Not because they are likely to go jetting off to a new conference. There just won't be a Pac 12 to still belong. The three most valuable pieces of the conference will soon be gone. USC and UCLA are leaving for the Big Ten and Colorado has begun packing its Deion Sanders to leave town for the Big 12, taking all the remaining television money with it.
That has sent the members of the Pac 12 into a mad scramble. Utah, Airzona and Arizona State appear to have standing offers to jump ship to a Big 12 Conference at one point considered extending from Connecticut to the West Coast.
Meanwhile, Oregon St., Washington State, California and Stanford were left behind to fight to the death to see which two schools would get left behind.
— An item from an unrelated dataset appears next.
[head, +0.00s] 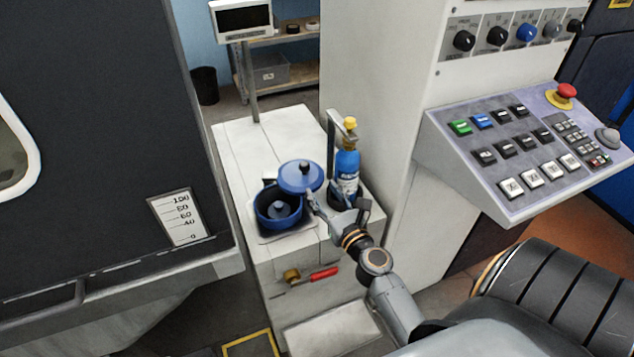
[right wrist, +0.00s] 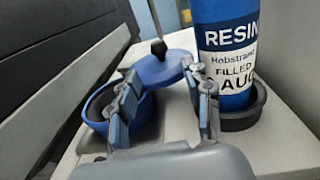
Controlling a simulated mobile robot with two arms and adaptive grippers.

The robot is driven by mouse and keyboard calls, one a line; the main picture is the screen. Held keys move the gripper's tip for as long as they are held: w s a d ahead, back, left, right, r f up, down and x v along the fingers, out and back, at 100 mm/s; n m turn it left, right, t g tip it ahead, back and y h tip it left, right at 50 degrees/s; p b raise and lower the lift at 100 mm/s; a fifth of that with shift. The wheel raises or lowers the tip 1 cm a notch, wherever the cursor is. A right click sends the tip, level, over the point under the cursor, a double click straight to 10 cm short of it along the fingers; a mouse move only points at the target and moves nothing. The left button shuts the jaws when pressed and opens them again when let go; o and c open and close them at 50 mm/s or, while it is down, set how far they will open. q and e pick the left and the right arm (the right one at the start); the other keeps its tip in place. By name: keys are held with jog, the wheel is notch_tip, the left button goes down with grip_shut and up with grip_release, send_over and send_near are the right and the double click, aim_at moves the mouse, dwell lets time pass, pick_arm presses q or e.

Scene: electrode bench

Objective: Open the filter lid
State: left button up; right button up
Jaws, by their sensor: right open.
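The blue filter pot (head: 268,213) sits on the white cabinet in the head view. Its mouth is uncovered, and a dark blue core shows inside. The round blue filter lid (head: 293,184) with its dark knob is off to the back right of the mouth, overlapping the pot's rim in the picture. Whether lid and pot touch is unclear. My right gripper (head: 316,197) is open beside the lid's right front edge. In the right wrist view, my right gripper (right wrist: 165,96) has its fingers apart, with the lid (right wrist: 157,72) beyond them and the pot (right wrist: 143,122) partly hidden behind the left finger. My left gripper is out of view.
A blue resin bottle (head: 347,163) with a yellow cap stands in a dark holder close right of my right gripper. A red-handled valve (head: 322,274) is on the cabinet's front. A control panel (head: 535,150) stands at right and a dark machine (head: 110,110) at left.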

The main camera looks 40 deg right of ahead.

In the end, Cal and Stanford agree to fly all the way to New Jersey and South Florida to play games in the ACC rather than stick around trying to piece together what would have been a cash strapped glorified Mountain West Conference.
As for Oregon St. and Washington St., they find themselves where Arkansas would have been years ago had it not been for Frank Broyles, Eddie Sutton and Nolan Richardson – looking like Stitch from "Lilo and Stitch" in that tear-jerking scene where he's alone in the woods saying "lost" over and over. Both schools are left without a conference anyone is willing to recognize. Odds are high they eventually work out a deal to be formally adopted by the Mountain West schools under the Pac 12 banner because, honestly, there's nowhere else to go. That would be ironic because they would be begging San Diego State to accept them, a team those two teams helped send spinning in limbo in a publicly embarrassing shun when the Aztecs tried to join the Pac-12.
Arkansas fans should take in the plight of the Beavers and Cougars. If Broyles hadn't been proactive or Roy Kramer not been actively seeking a school to add to help beef up its basketball resume while providing Kentucky a challenge, this would have been the Razorbacks. Fans like to beat their chests and wish Arkansas had chosen to go to the Big 12 because of the easier competition on the football field, but that was never an option.
Texas was leaving Arkansas behind. The Razorbacks were to be left out in the cold as one final parting shot by the Longhorns. Broyles knew this was going down behind the scenes and that the Razorbacks were to be bunched in with TCU, Houston, SMU and Rice as homeless schools.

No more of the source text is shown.